I’ve been working remotely or completely solo on projects (some WordPress, some not) for about seven years now. With seven years in total working in either a remote role or with no supervision whatsoever. I’ve learned that it’s hard to stay focused when working remotely.
Difficulty Getting Focused
I won’t lie. When I first started, I found it very difficult to stay focused on what I needed to get done. There were days that I would open my laptop and have no idea what I needed to work on first. Other days I’d let my inbox dictate what got first priority. There was no structure on a typical day, and it was utter chaos at times. Unless I had a meeting planned or was in the middle of a project that spanned several days I was winging it 9 times out of 10.
Things like Facebook or Twitter would distract me, and cause large chunks of my day to be wasted scrolling through a timeline of nonsense.

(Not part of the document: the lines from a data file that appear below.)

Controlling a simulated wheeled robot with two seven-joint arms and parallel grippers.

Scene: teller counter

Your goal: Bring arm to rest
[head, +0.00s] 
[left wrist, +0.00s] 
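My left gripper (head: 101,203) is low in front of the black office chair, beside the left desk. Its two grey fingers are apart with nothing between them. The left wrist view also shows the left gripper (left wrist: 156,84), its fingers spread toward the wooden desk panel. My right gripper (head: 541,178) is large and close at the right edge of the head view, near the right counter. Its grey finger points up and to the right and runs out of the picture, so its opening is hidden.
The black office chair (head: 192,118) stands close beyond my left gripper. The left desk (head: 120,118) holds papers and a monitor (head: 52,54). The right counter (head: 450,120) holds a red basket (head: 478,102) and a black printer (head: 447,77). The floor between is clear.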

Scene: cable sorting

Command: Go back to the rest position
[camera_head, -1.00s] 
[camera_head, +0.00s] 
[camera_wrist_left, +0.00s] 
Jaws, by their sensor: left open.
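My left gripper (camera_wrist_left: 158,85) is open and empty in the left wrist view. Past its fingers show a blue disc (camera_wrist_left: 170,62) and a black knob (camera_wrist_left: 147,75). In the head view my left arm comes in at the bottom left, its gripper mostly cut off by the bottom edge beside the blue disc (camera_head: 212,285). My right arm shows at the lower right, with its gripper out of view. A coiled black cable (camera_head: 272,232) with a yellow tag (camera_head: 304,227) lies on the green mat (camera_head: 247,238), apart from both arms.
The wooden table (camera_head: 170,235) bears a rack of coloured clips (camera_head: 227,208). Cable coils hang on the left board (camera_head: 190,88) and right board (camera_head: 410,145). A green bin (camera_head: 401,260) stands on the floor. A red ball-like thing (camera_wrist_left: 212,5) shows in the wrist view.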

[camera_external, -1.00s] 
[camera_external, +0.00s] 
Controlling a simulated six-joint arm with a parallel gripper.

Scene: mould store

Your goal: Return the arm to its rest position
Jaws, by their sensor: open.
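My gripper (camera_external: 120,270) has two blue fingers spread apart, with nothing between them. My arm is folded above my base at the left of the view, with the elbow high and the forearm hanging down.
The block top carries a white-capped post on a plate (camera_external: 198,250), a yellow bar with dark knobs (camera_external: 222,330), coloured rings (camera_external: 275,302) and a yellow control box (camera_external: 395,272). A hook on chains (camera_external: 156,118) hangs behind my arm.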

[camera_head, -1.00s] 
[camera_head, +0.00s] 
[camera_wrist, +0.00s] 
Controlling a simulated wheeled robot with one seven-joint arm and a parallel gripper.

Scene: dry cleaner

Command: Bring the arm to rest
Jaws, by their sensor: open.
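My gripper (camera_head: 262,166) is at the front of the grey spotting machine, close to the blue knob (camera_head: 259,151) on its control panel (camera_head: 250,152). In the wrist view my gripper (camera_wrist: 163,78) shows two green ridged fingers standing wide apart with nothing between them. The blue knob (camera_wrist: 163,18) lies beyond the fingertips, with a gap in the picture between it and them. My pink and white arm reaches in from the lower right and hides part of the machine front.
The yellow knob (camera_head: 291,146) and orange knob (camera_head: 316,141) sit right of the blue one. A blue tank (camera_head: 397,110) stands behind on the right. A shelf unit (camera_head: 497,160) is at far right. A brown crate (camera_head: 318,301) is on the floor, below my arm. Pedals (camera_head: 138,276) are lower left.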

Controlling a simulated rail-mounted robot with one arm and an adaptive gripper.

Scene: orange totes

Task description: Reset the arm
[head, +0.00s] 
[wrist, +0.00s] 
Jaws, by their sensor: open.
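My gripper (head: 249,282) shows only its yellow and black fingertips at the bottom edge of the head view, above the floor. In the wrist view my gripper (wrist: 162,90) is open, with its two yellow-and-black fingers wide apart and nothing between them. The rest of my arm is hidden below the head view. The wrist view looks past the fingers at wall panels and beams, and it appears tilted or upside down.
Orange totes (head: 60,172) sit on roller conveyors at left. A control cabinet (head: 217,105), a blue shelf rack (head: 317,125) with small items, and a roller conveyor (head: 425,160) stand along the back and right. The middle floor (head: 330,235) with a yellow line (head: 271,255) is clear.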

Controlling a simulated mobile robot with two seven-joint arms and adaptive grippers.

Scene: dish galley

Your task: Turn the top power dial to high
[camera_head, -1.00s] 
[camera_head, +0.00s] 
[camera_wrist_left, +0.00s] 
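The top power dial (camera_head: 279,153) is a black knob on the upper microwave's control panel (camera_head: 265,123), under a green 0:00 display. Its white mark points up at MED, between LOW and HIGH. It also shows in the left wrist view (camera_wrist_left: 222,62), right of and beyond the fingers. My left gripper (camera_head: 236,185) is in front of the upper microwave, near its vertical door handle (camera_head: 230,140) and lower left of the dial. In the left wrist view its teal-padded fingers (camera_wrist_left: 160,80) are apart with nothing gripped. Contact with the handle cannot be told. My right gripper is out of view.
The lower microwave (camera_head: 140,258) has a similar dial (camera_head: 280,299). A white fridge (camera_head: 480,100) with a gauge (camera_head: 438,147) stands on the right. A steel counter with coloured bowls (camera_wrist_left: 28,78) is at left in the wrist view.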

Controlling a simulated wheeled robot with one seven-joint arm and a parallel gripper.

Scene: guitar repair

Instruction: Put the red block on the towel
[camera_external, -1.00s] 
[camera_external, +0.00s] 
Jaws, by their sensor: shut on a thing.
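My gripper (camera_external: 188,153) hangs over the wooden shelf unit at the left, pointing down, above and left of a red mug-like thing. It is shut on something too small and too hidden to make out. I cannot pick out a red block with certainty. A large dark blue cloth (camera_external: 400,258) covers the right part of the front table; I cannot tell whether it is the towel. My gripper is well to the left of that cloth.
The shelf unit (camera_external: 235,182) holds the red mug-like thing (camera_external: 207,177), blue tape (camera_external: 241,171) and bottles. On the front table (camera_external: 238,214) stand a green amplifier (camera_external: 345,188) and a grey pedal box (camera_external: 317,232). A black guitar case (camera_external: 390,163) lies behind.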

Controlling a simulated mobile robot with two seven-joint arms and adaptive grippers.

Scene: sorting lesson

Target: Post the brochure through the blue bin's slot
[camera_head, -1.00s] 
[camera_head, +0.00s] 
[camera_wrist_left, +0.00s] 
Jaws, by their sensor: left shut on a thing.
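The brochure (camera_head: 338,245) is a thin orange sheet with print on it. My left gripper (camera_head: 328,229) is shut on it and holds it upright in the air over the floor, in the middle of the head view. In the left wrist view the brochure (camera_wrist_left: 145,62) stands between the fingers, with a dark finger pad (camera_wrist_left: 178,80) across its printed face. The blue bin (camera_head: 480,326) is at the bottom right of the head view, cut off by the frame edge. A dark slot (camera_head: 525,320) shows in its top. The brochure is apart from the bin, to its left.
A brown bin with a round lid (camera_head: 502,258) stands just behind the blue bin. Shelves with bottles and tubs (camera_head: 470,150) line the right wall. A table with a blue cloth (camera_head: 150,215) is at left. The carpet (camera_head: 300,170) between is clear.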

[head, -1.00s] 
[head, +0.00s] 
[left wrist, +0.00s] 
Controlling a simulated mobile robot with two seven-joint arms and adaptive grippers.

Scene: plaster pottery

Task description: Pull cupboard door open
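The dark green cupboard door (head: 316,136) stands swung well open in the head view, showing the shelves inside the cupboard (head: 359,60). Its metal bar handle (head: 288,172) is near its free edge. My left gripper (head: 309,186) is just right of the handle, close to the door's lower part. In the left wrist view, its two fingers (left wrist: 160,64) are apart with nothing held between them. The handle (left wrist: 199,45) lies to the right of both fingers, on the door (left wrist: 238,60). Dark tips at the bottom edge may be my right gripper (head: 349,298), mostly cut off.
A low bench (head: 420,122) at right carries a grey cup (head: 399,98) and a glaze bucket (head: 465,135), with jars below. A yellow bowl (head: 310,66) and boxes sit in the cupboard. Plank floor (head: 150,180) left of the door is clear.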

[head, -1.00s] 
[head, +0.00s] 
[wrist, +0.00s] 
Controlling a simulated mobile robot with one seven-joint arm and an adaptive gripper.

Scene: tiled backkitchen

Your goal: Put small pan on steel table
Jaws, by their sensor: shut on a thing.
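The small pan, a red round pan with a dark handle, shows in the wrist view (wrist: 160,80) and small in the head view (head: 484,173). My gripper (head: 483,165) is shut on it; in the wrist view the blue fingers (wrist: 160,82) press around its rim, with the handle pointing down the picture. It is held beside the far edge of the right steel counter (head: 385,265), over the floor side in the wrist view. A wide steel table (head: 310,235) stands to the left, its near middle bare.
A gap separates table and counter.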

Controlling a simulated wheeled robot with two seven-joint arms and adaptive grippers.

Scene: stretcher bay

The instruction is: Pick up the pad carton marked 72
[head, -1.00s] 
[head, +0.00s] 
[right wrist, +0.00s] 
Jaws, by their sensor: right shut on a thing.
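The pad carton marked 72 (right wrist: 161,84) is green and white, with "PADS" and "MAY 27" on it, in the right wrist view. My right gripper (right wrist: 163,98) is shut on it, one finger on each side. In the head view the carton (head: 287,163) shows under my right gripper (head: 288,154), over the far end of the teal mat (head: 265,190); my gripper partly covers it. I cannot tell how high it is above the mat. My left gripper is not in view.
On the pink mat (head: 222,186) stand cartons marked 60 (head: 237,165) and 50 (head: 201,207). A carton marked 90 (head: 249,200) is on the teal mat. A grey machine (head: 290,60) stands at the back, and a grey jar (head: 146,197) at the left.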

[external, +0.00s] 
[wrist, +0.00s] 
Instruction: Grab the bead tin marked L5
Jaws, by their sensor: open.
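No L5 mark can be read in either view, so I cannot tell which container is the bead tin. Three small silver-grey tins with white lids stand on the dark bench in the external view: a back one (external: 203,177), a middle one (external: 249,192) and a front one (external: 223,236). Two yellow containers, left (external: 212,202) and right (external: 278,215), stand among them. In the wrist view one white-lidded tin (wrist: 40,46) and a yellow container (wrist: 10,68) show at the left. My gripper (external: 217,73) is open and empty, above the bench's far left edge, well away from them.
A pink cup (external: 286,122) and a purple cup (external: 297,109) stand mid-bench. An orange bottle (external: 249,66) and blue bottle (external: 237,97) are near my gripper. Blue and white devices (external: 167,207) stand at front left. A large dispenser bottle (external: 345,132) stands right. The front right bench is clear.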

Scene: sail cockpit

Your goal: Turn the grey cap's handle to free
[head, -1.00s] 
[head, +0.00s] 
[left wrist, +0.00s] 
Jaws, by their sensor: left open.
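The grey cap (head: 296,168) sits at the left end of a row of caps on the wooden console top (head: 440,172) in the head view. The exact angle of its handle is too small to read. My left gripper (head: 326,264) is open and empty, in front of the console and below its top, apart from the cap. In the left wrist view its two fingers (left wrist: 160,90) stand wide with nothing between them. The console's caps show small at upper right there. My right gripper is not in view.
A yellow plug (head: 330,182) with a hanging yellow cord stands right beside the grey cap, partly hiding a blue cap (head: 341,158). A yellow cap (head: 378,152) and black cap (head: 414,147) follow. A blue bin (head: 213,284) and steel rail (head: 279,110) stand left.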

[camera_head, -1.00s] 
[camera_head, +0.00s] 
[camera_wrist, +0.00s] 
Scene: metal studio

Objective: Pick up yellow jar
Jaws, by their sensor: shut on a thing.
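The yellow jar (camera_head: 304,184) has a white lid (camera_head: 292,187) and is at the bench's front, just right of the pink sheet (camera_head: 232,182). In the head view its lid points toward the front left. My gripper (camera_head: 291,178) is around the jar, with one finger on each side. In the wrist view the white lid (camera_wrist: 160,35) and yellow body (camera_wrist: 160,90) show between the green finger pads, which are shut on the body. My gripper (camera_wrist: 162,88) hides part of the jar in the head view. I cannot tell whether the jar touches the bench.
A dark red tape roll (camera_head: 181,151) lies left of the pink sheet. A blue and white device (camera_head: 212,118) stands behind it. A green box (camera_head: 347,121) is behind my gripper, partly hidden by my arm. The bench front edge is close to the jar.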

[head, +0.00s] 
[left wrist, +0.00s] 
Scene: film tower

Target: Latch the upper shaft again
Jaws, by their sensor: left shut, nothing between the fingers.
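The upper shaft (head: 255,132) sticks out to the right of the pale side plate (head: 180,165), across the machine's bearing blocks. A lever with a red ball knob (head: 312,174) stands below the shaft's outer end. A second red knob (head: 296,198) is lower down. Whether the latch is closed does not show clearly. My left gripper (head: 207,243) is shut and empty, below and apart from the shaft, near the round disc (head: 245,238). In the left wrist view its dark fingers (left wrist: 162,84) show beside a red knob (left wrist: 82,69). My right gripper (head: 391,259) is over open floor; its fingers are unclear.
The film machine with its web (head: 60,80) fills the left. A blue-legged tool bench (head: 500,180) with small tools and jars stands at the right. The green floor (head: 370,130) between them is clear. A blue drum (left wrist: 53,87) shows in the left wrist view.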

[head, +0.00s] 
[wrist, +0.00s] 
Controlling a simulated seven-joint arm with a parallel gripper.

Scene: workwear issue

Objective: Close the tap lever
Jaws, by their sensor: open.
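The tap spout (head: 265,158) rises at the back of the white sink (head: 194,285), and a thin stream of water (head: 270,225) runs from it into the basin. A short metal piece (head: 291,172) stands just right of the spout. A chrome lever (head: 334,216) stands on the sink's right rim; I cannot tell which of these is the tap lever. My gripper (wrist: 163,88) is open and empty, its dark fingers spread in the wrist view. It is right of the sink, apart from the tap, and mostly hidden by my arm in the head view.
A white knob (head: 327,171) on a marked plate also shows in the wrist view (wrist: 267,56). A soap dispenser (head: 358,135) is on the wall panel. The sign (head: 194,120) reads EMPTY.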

I’d finally get into a groove by mid-afternoon, and only have a couple of hours to actually focus on what I was working on.
I tried several methods of keeping myself on track over the years. There were apps and other techy solutions that never worked. They made me feel like I was staying focused, but I ended up spending more time tweaking the app than it was worth.
Recently I came across an article on the Ivy Lee Method, which is highly recommended by productivity experts. The best part is it’s stupid simple. Seriously, a monkey can manage this.
The Ivy Lee Method Comes Along
The Ivy Lee Method has a longer history than I’m going to share. Click the article that I linked to above for more info.
The important thing about it is in its simplicity. Here’s how it works:
- At the end of each work day, write down the six most important things you need to work on tomorrow.
- Prioritize those six items in order of their importance.
- When you get into the office tomorrow, focus on the first task only. Work until that first task is finished, then move on to the second.
- Rinse and repeat for the remaining tasks on your list.
- At the end of the day, see step #1. If there are any unfinished tasks on today’s list, move them to tomorrow’s list.
Now, I don’t know how important it is to have exactly six things on your list. I think the point is to not put every little thing on the list. Otherwise, there will be so much that you feel overwhelmed. For example, you’re not going to put 1) Turn on your laptop. 2) Open email…22) Bathroom break, etc. We’re talking about the top priority things you need to do.
How Do I Stay Focused When Working Remotely?
Using the Ivy Lee Method, I’m able to accomplish the things I really need to focus on each day. I’m not a slave to my inbox or my social media accounts. That’s not to say social media and email are never thrown into the list every once in a while. I usually also leave some time available to respond to support tickets and other time sensitive tasks. Those are things that really shouldn’t wait several days, but can’t be planned for either.
If I’m responding to a customer’s support ticket, I’ll add any feature requests worth implementing to a Trello board. Then make a note that I should add working on that feature to my list as soon as there are no other higher priority tasks to take care of.
If someone wants to discuss something with me over a chat or phone call, I’ll try to schedule a time with them if it’s more than a 5-minute conversation. Then I’ll add that call to my list on whatever day we decided on.
I often times will curate links to post on social media, but I don’t do any of this randomly during the day. If I do it at all, I’ll add social media to my list and give myself a 30-minute window to schedule out posts for the week. After 30 minutes passes, I’m done. Cross it off the list and move on to the next thing.
The best part is this method is all low-tech. I know, strange for someone who earns his living with a computer. I literally have a small notebook on my desk that I use only for this purpose. There is even a label on the notebook so no one else uses it for anything else. A $2 notebook – simple.
Why does the Ivy Lee method work?
This method isn’t rocket science. It doesn’t require that you have any special technology. The method is just simple enough to be effective.
There will be emergencies or unexpected circumstances that pop up during the day. Ignore them, or schedule them for another day like the phone calls I mentioned earlier. Handle the urgent (can’t wait for tomorrow) issues quickly and get back to your list.
There is a sense of accomplishment that you get by crossing something off of a list too. Similar to what I talked about in my Pressnomics lightning talk. When you feel like you’ve accomplished something you become motivated to keep accomplishing things.
This method also forces you to commit to a small number of tasks and to only focus on one at a time.
One of my “dad quotes”, when all three of my kids are asking me for something, is:
I can only do one thing at a time. Let me finish this and I’ll get to you in a minute.
If that is true with my kids, why is my work any different? We get fewer things accomplished when we try to multitask than if we just focused on one thing at a time. This method forces you to focus on just one thing at a time.
Give it a try. Working solo can be difficult, and this method may help keep you on track and become more productive.
What methods have you used to stay focused when working remotely?